━━━ Input rows
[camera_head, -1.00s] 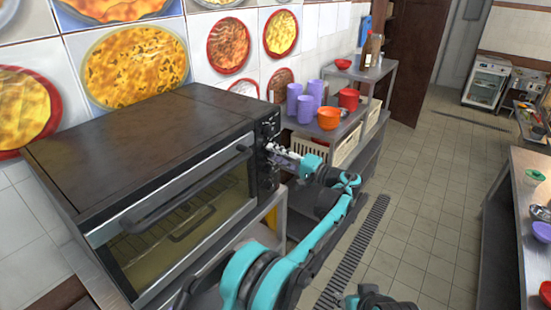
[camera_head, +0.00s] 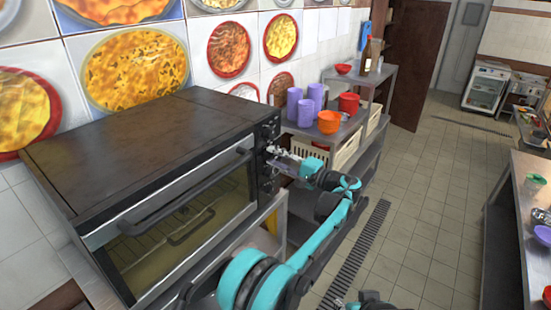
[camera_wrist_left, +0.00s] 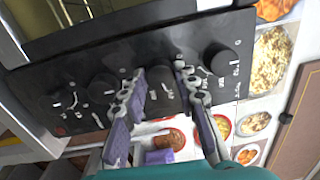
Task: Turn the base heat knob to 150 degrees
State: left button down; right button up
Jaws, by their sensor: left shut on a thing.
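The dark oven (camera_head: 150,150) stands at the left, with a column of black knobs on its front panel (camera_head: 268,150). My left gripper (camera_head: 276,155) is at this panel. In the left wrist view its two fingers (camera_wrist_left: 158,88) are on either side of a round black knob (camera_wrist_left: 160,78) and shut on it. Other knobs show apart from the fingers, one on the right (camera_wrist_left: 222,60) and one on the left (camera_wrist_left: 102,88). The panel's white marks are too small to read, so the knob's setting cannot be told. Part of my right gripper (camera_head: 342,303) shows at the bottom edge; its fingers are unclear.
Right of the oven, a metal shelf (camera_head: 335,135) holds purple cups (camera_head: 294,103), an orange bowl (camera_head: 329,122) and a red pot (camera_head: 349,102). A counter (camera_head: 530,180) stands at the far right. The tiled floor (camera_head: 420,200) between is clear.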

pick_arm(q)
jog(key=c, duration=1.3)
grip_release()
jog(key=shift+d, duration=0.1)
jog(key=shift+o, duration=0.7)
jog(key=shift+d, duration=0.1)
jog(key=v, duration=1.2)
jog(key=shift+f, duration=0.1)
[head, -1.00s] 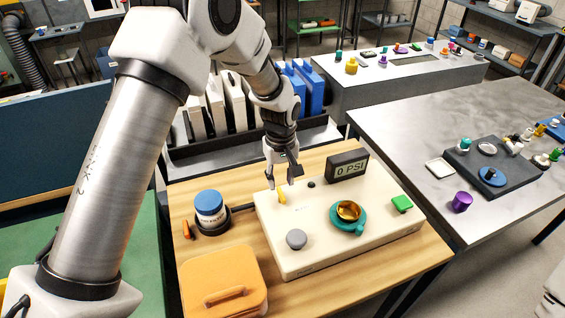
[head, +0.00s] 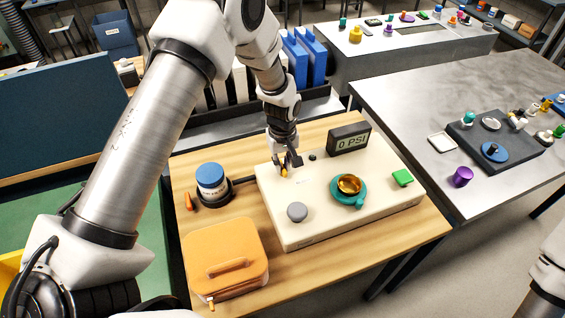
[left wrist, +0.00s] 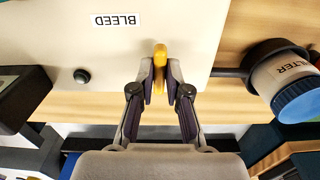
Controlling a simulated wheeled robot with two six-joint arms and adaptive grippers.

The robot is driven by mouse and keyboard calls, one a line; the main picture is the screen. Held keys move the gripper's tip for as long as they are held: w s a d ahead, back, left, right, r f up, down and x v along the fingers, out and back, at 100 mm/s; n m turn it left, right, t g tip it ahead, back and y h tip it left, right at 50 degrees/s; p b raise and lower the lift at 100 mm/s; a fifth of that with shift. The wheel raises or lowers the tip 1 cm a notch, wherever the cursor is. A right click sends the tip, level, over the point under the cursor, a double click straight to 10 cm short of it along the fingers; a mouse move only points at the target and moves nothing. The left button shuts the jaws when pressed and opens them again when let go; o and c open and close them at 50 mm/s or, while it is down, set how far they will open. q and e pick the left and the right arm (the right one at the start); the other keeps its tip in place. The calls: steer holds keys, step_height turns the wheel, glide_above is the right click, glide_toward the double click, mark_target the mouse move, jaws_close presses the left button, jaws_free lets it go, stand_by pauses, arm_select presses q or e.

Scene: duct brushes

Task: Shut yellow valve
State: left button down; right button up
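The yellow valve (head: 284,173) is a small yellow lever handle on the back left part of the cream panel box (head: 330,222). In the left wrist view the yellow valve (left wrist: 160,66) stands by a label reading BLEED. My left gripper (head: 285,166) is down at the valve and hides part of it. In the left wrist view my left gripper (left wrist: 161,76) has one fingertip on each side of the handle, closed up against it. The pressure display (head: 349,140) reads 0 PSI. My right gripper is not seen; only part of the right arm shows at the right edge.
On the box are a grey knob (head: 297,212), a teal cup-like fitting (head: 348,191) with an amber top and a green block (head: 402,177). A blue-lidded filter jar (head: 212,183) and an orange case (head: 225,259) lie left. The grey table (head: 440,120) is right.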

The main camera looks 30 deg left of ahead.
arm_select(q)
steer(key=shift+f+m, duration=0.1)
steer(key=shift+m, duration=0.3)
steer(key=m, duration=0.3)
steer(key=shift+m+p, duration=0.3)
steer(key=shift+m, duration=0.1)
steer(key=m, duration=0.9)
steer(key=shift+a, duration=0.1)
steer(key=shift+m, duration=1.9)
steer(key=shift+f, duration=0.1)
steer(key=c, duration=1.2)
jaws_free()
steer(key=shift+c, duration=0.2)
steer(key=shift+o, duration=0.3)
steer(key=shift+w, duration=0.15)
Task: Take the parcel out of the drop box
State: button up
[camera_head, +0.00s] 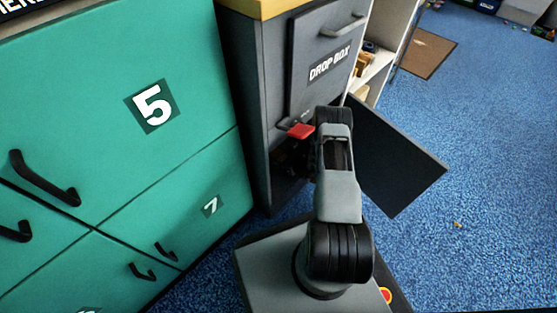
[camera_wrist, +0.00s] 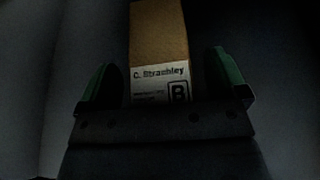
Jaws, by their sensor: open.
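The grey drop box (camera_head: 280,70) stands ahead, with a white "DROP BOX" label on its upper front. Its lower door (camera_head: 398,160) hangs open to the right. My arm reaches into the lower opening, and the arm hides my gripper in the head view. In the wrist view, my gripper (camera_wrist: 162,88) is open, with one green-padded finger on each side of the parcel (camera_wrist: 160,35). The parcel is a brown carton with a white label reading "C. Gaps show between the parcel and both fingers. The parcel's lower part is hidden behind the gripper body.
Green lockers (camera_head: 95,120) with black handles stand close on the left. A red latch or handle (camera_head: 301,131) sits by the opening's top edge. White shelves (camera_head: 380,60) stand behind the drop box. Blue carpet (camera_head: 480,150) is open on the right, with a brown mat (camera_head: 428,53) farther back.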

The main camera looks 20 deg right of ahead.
━━━━━━
━━━ Input rows
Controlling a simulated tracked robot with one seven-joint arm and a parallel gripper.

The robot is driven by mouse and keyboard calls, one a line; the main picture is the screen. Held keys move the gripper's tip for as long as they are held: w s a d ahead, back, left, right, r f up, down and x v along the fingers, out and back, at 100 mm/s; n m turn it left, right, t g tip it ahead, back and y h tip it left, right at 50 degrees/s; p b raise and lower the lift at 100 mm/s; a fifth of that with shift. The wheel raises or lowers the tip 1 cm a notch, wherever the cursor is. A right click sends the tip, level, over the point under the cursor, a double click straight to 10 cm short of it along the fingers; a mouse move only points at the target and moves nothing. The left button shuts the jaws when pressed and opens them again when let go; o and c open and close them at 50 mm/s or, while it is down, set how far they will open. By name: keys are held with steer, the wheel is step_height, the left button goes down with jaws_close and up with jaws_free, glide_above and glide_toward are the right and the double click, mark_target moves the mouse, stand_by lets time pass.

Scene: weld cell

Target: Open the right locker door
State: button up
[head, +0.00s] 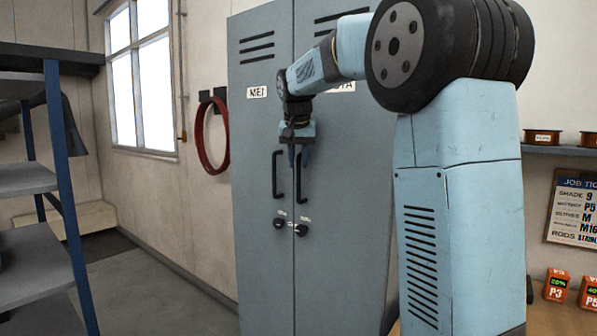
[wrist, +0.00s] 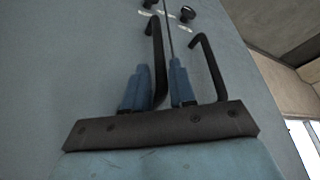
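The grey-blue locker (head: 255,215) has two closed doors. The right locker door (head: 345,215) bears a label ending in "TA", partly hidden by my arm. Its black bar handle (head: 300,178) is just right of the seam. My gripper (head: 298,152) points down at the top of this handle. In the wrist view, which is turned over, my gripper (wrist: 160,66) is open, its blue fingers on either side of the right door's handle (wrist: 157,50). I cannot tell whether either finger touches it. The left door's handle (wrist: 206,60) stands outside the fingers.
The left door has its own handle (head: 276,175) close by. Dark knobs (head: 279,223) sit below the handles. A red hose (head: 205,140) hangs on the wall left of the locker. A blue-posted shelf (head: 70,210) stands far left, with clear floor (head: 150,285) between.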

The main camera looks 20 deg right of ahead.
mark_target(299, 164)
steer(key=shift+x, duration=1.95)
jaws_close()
━━━━━━
━━━ Input rows
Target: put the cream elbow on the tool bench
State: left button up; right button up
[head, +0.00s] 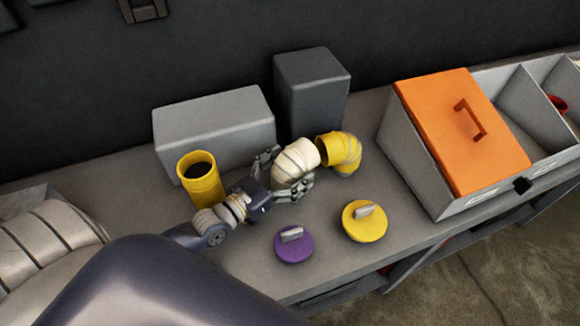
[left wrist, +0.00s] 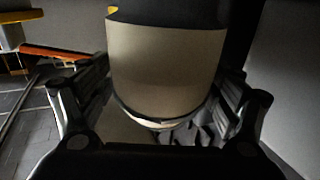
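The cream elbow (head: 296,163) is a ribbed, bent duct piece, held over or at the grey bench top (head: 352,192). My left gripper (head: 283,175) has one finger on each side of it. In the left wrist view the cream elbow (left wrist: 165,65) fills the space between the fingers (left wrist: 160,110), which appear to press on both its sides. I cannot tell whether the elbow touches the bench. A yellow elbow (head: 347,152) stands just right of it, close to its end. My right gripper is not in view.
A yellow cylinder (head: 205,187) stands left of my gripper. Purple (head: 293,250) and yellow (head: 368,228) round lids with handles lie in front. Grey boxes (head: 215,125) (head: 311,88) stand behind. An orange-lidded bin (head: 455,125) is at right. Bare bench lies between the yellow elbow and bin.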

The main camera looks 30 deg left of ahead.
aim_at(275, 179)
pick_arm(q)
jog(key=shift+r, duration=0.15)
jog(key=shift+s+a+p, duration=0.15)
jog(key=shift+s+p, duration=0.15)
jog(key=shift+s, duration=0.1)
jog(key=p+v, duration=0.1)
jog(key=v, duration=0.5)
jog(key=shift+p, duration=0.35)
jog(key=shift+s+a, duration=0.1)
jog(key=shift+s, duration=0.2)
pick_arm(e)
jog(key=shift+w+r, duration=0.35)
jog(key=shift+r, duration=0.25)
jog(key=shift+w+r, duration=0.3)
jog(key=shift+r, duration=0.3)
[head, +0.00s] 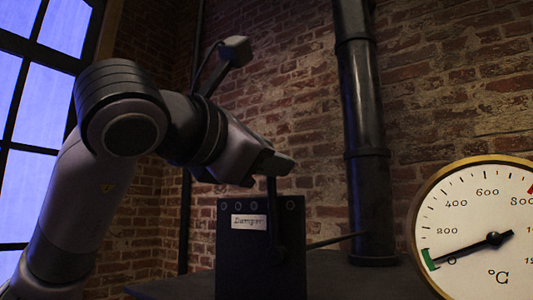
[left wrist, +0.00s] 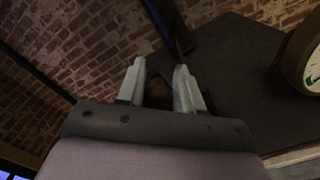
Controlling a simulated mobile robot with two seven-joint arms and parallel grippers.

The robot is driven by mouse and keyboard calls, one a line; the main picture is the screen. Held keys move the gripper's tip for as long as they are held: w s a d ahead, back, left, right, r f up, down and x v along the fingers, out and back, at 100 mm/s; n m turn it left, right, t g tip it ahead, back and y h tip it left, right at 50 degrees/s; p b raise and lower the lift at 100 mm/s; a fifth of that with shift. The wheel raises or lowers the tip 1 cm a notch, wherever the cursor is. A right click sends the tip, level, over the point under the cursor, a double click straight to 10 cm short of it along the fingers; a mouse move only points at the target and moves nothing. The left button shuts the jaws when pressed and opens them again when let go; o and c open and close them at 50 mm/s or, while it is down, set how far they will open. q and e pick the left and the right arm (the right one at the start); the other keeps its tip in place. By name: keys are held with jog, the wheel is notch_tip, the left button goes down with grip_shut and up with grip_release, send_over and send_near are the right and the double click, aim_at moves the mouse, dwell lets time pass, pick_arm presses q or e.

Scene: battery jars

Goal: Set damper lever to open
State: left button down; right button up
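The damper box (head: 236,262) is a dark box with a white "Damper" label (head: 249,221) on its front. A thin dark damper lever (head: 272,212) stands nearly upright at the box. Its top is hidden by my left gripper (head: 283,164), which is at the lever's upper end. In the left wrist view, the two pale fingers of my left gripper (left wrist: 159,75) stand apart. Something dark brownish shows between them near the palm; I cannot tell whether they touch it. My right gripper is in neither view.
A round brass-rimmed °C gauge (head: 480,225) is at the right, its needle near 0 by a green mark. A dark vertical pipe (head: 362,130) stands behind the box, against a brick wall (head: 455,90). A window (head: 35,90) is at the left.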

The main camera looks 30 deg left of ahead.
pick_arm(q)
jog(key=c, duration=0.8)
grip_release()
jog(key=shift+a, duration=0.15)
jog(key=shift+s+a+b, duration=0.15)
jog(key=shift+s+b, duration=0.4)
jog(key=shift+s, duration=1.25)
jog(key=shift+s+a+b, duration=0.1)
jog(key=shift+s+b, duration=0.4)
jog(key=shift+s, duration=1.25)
━━━━━━
Your instructions: Return each line that includes "Scene".

Exercise answer:
Scene: duct brushes
Scene: weld cell
Scene: battery jars

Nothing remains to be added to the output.